> **TO DO**
Copy each line below that contains "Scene".

Robot task records
= = =
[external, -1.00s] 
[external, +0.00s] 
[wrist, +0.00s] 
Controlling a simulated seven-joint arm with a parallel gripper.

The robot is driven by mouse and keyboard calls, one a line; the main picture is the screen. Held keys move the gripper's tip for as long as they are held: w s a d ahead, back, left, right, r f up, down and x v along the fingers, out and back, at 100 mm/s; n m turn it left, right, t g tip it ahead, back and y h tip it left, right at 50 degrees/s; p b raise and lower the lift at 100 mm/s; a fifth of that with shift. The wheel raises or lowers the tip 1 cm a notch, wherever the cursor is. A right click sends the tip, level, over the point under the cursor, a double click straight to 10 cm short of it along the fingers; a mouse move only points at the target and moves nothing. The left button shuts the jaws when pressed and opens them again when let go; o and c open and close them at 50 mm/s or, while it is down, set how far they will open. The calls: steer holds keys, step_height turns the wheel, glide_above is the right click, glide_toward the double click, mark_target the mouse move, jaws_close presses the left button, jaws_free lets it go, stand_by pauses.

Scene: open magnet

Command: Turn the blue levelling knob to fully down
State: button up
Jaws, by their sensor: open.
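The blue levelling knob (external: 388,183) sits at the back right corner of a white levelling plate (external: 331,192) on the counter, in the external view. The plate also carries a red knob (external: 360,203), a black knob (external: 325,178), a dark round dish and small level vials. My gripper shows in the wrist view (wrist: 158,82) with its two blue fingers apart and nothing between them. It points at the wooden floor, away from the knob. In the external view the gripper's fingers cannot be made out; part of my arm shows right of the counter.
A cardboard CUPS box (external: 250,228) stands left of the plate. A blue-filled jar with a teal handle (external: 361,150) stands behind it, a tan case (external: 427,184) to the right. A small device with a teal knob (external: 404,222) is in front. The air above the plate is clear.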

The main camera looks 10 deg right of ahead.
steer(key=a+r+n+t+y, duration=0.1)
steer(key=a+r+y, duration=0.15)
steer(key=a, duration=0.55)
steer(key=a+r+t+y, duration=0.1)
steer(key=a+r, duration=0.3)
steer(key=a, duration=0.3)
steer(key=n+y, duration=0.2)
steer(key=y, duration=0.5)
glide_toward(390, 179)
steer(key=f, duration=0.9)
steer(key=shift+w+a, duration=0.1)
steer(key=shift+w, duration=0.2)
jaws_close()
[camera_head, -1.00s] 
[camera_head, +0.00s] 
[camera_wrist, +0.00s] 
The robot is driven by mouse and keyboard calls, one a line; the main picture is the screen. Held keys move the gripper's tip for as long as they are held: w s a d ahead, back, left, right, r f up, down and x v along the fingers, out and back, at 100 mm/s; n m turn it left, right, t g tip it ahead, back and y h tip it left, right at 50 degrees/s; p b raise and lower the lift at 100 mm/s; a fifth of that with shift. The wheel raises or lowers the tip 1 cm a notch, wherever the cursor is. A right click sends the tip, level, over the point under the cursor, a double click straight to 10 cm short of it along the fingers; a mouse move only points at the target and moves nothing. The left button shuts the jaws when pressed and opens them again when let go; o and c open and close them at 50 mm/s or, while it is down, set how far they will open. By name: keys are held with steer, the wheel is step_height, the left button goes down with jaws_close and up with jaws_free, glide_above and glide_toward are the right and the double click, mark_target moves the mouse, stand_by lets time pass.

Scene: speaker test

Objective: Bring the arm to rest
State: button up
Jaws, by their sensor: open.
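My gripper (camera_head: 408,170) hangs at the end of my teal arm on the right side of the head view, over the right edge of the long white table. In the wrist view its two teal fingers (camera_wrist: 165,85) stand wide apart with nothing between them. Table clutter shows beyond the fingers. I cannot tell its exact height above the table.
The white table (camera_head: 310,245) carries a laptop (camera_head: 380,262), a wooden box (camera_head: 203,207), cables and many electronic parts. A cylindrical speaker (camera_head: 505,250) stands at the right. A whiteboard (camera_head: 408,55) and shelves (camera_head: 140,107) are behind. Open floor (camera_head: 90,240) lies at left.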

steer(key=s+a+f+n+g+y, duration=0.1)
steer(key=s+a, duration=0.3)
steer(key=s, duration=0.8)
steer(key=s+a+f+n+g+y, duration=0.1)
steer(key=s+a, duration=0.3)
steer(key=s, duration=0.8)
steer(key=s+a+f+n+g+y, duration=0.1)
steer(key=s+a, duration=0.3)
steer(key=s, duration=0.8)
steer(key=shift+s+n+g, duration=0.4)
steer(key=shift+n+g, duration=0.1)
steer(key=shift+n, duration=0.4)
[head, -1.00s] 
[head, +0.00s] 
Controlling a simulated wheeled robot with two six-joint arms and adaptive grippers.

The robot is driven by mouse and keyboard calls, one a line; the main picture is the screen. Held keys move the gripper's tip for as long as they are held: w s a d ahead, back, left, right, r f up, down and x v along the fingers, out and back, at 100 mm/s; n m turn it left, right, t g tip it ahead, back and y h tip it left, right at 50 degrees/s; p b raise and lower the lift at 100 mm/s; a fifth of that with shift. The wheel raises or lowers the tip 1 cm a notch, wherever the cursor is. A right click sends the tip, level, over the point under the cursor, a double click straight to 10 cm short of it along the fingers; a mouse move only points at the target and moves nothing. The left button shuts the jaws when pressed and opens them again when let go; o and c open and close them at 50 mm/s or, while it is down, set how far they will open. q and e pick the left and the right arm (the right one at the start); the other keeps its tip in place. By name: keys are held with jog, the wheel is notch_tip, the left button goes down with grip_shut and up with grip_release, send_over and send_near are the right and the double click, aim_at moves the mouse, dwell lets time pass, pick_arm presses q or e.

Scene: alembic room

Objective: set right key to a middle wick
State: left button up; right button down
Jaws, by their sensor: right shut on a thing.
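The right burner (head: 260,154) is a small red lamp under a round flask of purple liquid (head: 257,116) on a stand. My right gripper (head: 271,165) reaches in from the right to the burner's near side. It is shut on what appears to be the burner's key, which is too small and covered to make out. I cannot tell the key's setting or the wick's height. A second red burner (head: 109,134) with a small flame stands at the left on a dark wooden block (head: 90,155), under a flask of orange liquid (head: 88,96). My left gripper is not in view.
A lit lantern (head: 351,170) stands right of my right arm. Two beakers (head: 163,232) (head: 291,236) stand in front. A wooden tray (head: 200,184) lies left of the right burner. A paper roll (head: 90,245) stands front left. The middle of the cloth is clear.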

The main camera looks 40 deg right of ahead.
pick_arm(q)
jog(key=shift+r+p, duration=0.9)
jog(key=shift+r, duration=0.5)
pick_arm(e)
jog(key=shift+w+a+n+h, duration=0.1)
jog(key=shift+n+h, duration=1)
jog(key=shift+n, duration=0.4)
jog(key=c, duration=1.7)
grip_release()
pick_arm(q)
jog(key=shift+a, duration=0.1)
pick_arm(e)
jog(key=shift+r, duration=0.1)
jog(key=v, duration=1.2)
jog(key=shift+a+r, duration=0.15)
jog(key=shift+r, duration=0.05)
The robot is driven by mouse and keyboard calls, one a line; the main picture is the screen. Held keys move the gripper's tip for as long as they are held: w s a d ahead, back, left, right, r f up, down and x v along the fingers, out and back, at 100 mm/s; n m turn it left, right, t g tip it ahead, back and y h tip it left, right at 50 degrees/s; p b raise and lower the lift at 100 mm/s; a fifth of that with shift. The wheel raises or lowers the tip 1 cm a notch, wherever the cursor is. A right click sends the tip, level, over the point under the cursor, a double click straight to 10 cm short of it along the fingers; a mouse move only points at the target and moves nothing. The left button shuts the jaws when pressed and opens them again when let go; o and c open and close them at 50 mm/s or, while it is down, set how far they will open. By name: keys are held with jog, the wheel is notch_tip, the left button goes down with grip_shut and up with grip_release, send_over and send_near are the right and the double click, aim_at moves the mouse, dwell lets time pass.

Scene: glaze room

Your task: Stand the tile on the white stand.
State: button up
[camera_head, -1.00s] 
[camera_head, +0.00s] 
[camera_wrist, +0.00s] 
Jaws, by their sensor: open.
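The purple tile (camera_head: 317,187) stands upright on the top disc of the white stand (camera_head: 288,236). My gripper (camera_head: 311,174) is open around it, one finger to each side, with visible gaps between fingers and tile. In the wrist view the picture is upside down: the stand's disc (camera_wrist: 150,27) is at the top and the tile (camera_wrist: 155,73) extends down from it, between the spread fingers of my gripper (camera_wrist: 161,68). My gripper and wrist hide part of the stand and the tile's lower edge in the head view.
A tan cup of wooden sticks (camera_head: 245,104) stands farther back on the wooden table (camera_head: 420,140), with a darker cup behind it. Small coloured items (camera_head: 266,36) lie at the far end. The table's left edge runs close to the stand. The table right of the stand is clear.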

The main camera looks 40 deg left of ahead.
= = =
> **EXERCISE RESPONSE**
Scene: open magnet
Scene: speaker test
Scene: alembic room
Scene: glaze room

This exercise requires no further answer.